We already gave at the office. Now it's your turn. Blunt yes. But if you don't see it? Your not listening to what is coming out of the head shed.
Oh we see it. The folks at the regional level have been giving for the last couple decades and our last agreement brought back SOME of what has been lost. I severely doubt anyone at Jazz would accept any form of concessions unless a clear and guarantied long term plan was in place for career stability. Even THAT would be a long shot. Many of us accept the fact that the next contract will have little more than cost if living increases as raises and will probably include improvements in efficiency. Pay cuts I strongly believe are off the table without getting something big in return and again, that's a stretch.
There are grumblings of pension changes and a "B" scale to attempt to match Encore, Sky Regional and Georgian wages. Will we have a choice? Again, we'll see what 2015 holds.
ACPA should be careful what it wishes for though because if the floor below you goes down, so do you.

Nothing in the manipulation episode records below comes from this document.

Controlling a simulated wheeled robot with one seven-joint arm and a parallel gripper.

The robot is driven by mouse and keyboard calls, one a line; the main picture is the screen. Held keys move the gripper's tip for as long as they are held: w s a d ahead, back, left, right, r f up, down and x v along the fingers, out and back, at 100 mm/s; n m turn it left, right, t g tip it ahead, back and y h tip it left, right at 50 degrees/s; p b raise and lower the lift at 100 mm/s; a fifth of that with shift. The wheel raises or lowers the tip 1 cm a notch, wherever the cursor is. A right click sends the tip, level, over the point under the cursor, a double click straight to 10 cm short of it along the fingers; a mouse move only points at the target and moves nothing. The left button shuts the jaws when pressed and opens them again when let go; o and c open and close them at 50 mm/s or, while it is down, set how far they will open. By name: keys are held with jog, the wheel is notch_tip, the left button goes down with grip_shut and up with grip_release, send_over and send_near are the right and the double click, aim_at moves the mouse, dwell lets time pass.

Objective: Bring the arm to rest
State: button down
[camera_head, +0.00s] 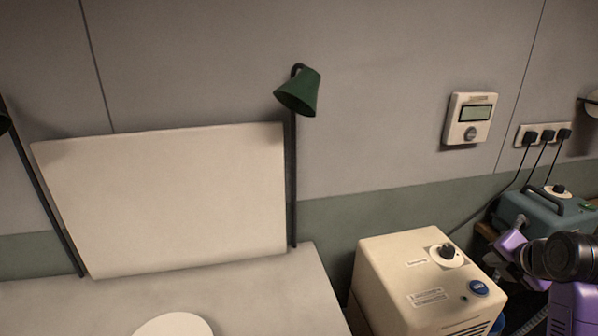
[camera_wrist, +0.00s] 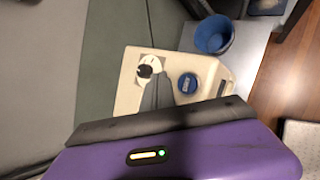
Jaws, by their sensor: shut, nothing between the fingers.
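My gripper (camera_wrist: 160,82) shows in the wrist view as a purple housing with a dark grey bar and narrow grey fingers. The fingers are together and empty. They appear in front of the cream box (camera_wrist: 125,101), between its dark knob and its blue button; I cannot tell how far apart they are from it. In the head view, purple and black parts of my arm are at the right edge; the gripper's tips cannot be made out there.
In the head view the cream box (camera_head: 385,285) stands beside a pale table (camera_head: 60,312) with a white panel (camera_head: 165,200) and green lamp (camera_head: 298,92). A teal device (camera_head: 560,215) is behind my arm. A blue bin (camera_wrist: 214,36) shows in the wrist view.

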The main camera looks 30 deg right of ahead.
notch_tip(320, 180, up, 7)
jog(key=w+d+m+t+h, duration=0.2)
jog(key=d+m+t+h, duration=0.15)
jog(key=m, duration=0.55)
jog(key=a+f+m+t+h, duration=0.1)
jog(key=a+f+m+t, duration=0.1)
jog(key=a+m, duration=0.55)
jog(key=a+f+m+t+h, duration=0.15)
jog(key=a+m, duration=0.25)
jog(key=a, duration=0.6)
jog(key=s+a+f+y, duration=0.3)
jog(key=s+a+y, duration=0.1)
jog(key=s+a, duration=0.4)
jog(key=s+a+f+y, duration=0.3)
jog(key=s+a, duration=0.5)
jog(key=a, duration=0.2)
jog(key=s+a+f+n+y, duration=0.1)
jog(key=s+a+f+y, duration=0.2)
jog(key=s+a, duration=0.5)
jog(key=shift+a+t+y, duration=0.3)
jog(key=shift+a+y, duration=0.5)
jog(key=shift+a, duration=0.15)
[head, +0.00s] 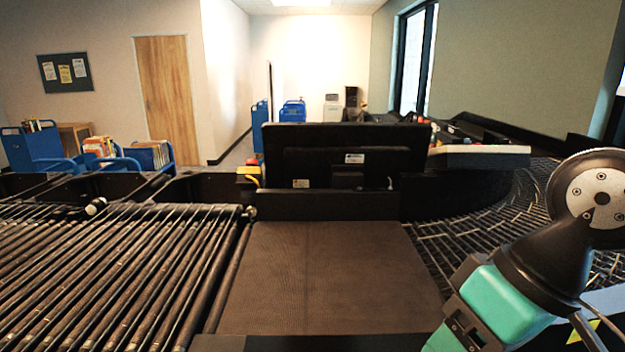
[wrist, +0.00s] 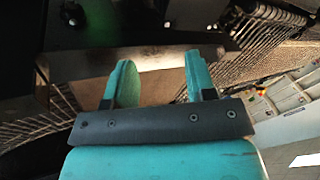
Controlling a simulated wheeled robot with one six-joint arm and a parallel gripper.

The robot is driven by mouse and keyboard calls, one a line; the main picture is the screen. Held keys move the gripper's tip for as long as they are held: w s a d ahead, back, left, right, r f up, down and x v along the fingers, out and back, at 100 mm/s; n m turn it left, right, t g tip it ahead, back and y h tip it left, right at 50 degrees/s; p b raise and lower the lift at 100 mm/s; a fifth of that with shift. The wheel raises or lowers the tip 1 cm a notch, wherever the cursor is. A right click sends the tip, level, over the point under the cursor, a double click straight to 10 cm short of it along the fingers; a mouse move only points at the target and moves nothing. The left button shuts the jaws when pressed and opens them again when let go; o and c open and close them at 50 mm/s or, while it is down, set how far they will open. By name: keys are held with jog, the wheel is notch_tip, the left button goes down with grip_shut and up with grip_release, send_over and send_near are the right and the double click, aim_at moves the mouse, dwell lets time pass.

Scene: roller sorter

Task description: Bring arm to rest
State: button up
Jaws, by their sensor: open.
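My arm shows at the lower right of the head view, with a black joint and a teal link in front of the curved conveyor. The gripper's fingertips are not clearly visible there. In the wrist view my gripper (wrist: 155,80) has two teal fingers standing well apart, with nothing between them. Beyond the fingers is a brown flat surface, and dark machinery lies past it.
A roller conveyor (head: 95,275) fills the left, and a brown belt section (head: 325,275) lies in the middle, empty. A black monitor-like panel (head: 345,160) stands behind it. A curved mesh conveyor (head: 480,225) runs on the right. Blue carts (head: 35,148) stand far left.

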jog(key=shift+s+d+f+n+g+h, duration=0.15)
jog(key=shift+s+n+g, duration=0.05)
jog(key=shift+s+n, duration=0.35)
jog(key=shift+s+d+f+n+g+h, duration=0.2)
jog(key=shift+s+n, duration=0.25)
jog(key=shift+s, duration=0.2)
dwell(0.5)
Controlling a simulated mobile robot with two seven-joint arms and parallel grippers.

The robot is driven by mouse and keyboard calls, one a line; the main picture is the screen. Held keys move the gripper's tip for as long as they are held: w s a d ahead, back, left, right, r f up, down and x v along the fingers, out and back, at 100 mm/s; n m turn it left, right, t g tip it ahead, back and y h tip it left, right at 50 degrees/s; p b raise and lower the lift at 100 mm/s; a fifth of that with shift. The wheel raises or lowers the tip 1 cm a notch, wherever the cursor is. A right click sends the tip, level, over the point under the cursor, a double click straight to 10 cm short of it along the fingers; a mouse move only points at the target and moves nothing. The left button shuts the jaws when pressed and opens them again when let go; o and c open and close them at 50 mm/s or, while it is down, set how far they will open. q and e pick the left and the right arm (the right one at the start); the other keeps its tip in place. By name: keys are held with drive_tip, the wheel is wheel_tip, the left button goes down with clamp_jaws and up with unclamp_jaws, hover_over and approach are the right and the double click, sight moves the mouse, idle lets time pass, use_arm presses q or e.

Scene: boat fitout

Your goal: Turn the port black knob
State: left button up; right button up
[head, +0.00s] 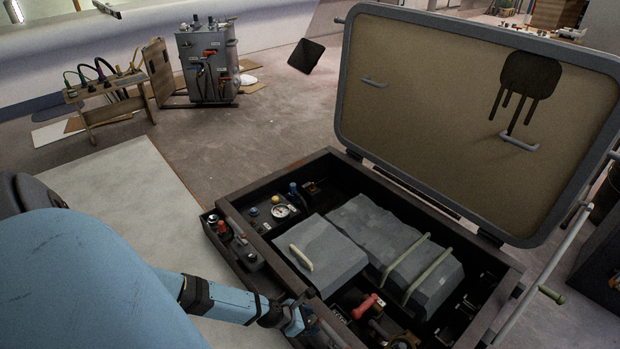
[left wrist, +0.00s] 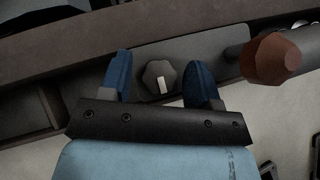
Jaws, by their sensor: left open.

Take a very close look at the Eagle and Comair situation. Lowering pay scales for new employees was not enough because turn over didn't allow the company to utilize those lower scales. Once Delta started shrinking the CPA with Comair, costs rose higher and solidified their fate. AMR came up with a flow through solution for this, which we all know the Eagle pilots said no to. The latest from Envoy (formerly Eagle) is a 47% reduction. If that actually takes place? They are done.
The time for corrective action is at the peak. Not on the down wind.
What Chorus needs, even above a lower pay scale, is accelerated employee turnover. One without the other will not produce results. AC holds the keys to hiring at mainline and wants a cost reduction at Chorus.
I'm suggesting you put the two together. This current non retirement bubble may work in your favour.
This is something that could be achievable. Trying to go back to the good ole days is not.
Fanblade wrote:
What route is Rouge operating that isn't primarily leisure?
Well there was that story on an angry passenger who got 'Rouged' recently on a flight YVR-LAX. I think they'll keep doing sneaky substitutions slowly like that just to get people used to it...
Los Angeles, Las Vegas, Anchorage, Phoenix, and San Diego where mainline routes .. now Rouge routes. It looks to me CR is playing silly bugger with the scope of the Rouge operation at the cost of mainline jobs, those are not leisure sun destinations served by the likes of Sunwing and Transat.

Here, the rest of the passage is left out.